4. Con il terzo motivo i ricorrenti lamentano “Contraddittoria motivazione circa un fatto controverso e decisivo per il giudizio in relazione all’art. 360 c.p.c., comma 1, n. 5”.

Deducono che erroneamente la corte territoriale aveva fatto riferimento alla circostanza che il G. avesse svolto la propria attività a titolo di cortesia, pur essendo tale circostanza irrilevante rispetto alla questione se la vittima dell’incidente fosse da considerare o meno terzo alla luce delle condizioni generali del contratto di assicurazione.

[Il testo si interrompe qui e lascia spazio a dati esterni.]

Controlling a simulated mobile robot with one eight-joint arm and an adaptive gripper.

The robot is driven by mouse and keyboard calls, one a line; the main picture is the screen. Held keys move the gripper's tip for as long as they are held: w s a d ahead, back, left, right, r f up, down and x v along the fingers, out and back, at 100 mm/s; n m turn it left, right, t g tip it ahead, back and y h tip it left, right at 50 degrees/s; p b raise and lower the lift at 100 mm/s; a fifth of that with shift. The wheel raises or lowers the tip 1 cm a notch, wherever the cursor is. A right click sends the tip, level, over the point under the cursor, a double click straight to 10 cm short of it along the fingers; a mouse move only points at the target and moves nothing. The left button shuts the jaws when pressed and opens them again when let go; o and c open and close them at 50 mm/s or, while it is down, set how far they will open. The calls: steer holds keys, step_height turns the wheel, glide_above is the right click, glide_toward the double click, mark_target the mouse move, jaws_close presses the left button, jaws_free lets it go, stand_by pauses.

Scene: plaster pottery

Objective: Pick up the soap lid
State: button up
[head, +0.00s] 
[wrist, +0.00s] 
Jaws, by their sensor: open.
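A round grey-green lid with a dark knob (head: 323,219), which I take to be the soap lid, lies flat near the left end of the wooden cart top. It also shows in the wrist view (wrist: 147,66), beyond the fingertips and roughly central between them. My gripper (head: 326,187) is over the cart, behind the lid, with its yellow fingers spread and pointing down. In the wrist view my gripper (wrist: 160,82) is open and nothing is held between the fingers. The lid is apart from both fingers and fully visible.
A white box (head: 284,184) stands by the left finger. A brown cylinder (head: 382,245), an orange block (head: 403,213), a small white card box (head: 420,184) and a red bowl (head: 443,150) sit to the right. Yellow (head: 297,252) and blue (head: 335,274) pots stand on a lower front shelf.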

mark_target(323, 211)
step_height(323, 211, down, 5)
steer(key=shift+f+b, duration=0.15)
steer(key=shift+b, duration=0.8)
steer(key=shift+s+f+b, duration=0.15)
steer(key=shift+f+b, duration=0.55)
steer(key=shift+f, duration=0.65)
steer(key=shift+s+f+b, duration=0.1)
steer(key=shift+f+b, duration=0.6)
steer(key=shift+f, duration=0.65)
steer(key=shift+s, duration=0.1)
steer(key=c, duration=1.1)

Il motivo, sulla base della sua stessa prospettazione, è inammissibile, essendo denunciato un vizio di contraddittoria motivazione nella vigenza del novellato art. 360 c.p.c., n. 5, peraltro in riferimento ad un fatto (attività svolta a titolo di cortesia) privo di decisività, essendo la sentenza impugnata basata su una diversa ratio decidendi.

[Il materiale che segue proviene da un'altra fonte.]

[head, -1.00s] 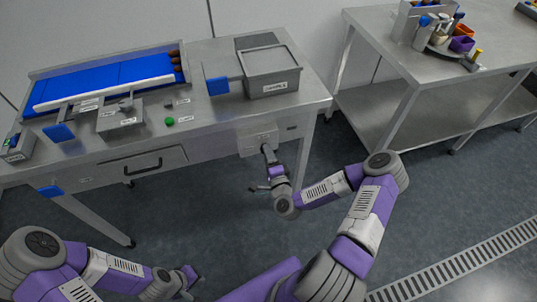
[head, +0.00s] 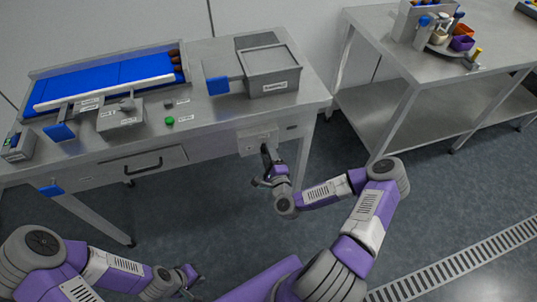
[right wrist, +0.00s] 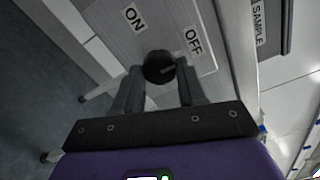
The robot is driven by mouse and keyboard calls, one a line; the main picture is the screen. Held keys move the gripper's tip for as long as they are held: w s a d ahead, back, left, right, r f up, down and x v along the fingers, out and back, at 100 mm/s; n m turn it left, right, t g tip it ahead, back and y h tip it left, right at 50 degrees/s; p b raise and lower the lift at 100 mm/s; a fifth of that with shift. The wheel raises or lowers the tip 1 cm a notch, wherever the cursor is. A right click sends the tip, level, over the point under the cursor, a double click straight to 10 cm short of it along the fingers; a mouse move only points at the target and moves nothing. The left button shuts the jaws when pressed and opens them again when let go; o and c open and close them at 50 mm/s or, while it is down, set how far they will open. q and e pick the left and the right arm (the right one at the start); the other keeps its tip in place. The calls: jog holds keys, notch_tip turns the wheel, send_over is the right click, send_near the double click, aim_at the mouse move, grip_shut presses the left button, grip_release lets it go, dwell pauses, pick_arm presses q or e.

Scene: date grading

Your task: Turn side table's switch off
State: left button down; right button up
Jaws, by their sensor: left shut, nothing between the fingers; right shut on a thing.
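The switch is a round black knob (right wrist: 158,67) on a grey plate (head: 250,143) on the front of the side table (head: 215,128). In the right wrist view an ON label (right wrist: 133,18) and an OFF label (right wrist: 193,42) sit beyond it. A pale mark on the knob points rightward, to the OFF side. My right gripper (right wrist: 158,82) is shut on the knob, one finger on each side; in the head view it hides the knob. My left gripper (head: 190,275) is shut and empty, low at the bottom, away from the table.
On the table stand a blue conveyor (head: 110,78), a grey sample box (head: 272,72) and a green button (head: 169,120). A drawer (head: 143,165) is left of the switch. A second steel table (head: 400,50) stands at right. The floor between is clear.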

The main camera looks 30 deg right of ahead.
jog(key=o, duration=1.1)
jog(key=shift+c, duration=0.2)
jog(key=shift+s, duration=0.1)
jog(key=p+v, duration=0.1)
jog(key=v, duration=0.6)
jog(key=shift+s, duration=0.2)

5. In conclusione, alla stregua delle considerazioni sin qui svolte, il ricorso deve essere dichiarato inammissibile.

Le spese del giudizio di cassazione, liquidate come in dispositivo, seguono la soccombenza.

Ai sensi del D.P.R. n. 115 del 2002, art. 13, comma 1-quater, va dato atto della sussistenza dei presupposti per il versamento, da parte dei ricorrenti, dell’ulteriore importo a titolo di contributo unificato pari a quello dovuto per il ricorso a norma del citato art. 13, comma 1-bis.

PQM

La Corte dichiara inammissibile il ricorso e condanna i ricorrenti al pagamento delle spese del presente giudizio in favore della Società Cattolica di Assicurazione Coop. a r.l., liquidate in Euro 8.200,00, di cui Euro 200,00 per esborsi, oltre spese generali e accessori di legge.

Ai sensi del D.P.R. n. 115 del 2002, art. 13, comma 1-quater, dà atto della sussistenza dei presupposti per il versamento, da parte dei ricorrenti, dell’ulteriore importo a titolo di contributo unificato pari a quello dovuto per il ricorso a norma del citato art. 13, comma 1-bis.

Così deciso in Roma, nella Camera di consiglio della Sezione Terza Civile, il 15 gennaio 2016.